# Set problem
Work out how many lines of the listing hold "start", then state only that count.

# Collected data

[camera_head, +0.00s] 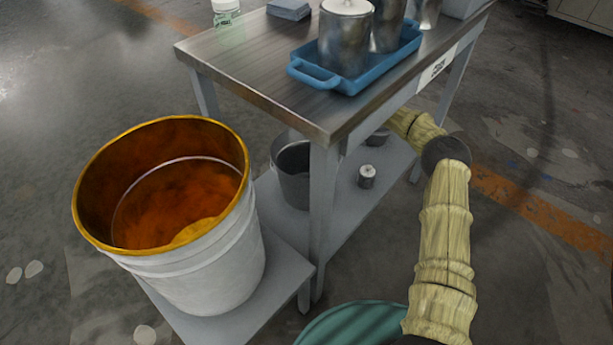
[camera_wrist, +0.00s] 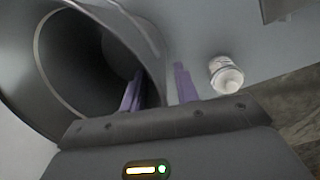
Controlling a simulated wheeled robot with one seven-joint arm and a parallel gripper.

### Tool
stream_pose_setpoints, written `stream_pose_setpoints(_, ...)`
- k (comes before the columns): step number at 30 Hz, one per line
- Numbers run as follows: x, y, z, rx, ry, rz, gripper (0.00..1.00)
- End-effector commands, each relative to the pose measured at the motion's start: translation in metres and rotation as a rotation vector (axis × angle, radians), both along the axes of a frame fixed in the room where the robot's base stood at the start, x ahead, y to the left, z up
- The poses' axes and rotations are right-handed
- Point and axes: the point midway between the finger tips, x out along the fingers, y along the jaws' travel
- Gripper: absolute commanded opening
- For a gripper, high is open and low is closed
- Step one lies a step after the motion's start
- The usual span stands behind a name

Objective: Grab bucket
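A grey metal bucket (camera_head: 294,178) stands on the lower shelf of the steel table, partly hidden by a table leg. In the wrist view its dark open mouth and wall (camera_wrist: 50,70) fill the left side. My gripper (camera_wrist: 157,90) is open at the bucket's rim. The left purple finger is over the opening and the right finger is outside the wall, with a gap between them. I cannot tell whether either touches. A large white bucket (camera_head: 215,268) with an orange-stained inside stands on a low grey stand at left.
A small lidded jar (camera_wrist: 226,76) stands close right of my fingers; it also shows on the lower shelf (camera_head: 367,177). The tabletop (camera_head: 240,60) above holds a blue tray (camera_head: 350,84) with metal containers. A table leg (camera_head: 322,225) stands in front of the shelf.

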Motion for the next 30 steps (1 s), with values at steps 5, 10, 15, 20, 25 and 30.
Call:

# Right answer
2